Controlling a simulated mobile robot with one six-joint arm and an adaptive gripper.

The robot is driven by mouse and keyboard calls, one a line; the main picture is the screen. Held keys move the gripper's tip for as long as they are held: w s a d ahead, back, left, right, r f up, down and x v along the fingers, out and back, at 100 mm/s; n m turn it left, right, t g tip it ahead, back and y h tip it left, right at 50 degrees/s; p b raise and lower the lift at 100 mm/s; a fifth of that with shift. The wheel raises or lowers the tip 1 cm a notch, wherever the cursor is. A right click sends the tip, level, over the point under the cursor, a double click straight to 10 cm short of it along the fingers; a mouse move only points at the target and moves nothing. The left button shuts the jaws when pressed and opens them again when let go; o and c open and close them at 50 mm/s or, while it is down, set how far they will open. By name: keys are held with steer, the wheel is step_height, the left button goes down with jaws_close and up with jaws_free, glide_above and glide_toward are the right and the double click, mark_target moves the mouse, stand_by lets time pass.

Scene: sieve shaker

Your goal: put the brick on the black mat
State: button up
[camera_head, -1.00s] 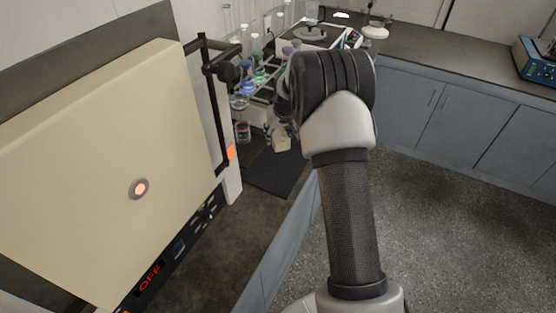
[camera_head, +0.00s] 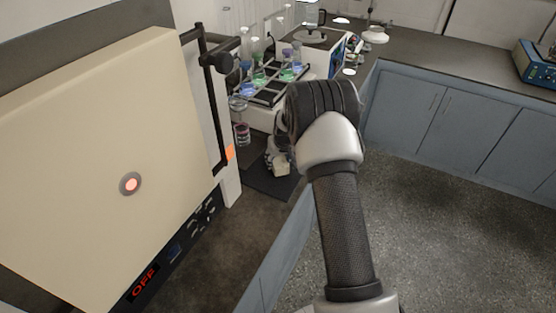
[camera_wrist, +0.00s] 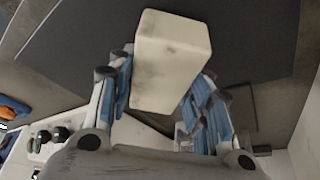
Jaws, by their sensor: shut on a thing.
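The brick (camera_wrist: 172,62) is a pale cream block with dark smudges, held between the blue-padded fingers of my gripper (camera_wrist: 160,92) in the wrist view. In the head view the brick (camera_head: 281,169) shows small below my wrist, and my gripper (camera_head: 272,155) is mostly hidden behind the arm. The black mat (camera_head: 262,183) lies on the bench under the brick. In the wrist view the mat (camera_wrist: 95,40) spreads behind the brick. I cannot tell whether the brick touches it.
A large cream machine (camera_head: 90,150) with an OFF display stands on the left. A rack (camera_head: 275,85) of coloured flasks stands behind the mat. Bare bench (camera_head: 210,250) lies in front of the mat. Blue cabinets (camera_head: 440,110) line the right.

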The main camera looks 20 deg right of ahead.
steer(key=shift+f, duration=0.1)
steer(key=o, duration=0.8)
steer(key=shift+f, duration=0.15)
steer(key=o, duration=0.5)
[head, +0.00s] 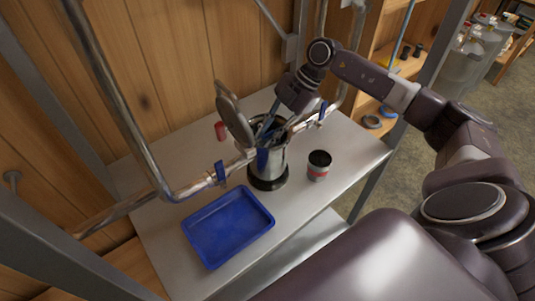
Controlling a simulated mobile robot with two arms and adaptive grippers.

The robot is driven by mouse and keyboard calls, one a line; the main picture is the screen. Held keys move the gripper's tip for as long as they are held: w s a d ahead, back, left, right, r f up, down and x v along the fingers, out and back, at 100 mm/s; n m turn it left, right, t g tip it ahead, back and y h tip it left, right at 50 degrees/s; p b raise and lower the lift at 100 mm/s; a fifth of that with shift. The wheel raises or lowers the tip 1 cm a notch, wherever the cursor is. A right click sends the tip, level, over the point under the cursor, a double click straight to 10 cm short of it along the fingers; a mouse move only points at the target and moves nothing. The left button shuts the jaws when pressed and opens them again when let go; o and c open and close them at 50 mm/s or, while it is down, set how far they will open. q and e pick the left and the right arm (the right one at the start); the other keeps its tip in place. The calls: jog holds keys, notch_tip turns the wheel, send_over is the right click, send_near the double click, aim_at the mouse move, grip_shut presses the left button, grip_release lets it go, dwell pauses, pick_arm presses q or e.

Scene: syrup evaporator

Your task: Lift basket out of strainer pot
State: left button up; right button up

▶ **EXERCISE**
Pull out every line holding "State" from the records above, and copy it.

▶ **EXERCISE SOLUTION**
State: button up
State: left button up; right button up

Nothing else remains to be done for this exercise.